* _Task prompt_
For each line below that includes the word "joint", make a copy.

* _Information supplied_
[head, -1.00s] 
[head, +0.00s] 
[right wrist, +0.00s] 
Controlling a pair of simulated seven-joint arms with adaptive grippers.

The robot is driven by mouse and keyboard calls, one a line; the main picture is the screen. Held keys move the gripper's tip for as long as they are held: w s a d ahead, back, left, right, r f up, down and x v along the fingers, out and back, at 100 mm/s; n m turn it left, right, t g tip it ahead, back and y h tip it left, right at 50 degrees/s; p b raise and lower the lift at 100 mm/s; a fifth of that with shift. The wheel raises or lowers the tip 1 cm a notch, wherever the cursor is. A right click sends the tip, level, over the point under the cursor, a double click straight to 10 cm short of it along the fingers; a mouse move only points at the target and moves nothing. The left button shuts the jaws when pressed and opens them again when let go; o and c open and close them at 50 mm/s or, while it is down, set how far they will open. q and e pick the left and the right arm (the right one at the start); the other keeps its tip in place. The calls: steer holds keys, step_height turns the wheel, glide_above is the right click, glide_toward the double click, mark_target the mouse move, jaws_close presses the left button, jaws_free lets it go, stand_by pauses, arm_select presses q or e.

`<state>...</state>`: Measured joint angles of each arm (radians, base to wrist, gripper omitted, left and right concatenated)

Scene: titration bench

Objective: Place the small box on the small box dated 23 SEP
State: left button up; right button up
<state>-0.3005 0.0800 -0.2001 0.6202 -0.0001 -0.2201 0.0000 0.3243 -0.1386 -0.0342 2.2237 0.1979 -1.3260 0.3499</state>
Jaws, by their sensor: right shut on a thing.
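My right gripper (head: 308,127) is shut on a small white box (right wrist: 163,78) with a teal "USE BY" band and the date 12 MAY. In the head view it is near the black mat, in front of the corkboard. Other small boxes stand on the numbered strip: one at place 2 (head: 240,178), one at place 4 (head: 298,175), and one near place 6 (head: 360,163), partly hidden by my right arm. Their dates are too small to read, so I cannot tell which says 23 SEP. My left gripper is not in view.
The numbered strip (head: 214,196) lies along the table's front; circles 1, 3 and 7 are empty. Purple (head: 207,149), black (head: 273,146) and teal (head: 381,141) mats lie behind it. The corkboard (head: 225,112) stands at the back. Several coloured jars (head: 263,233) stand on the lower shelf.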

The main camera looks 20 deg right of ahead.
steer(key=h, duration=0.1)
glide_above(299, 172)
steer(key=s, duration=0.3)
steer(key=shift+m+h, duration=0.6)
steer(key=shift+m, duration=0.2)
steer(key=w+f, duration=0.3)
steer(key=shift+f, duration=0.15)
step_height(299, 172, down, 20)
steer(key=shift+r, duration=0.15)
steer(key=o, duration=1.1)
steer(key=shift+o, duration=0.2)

* _The answer_
Controlling a pair of simulated seven-joint arms with adaptive grippers.
`<state>...</state>`: Measured joint angles of each arm (radians, base to wrist, gripper omitted, left and right concatenated)

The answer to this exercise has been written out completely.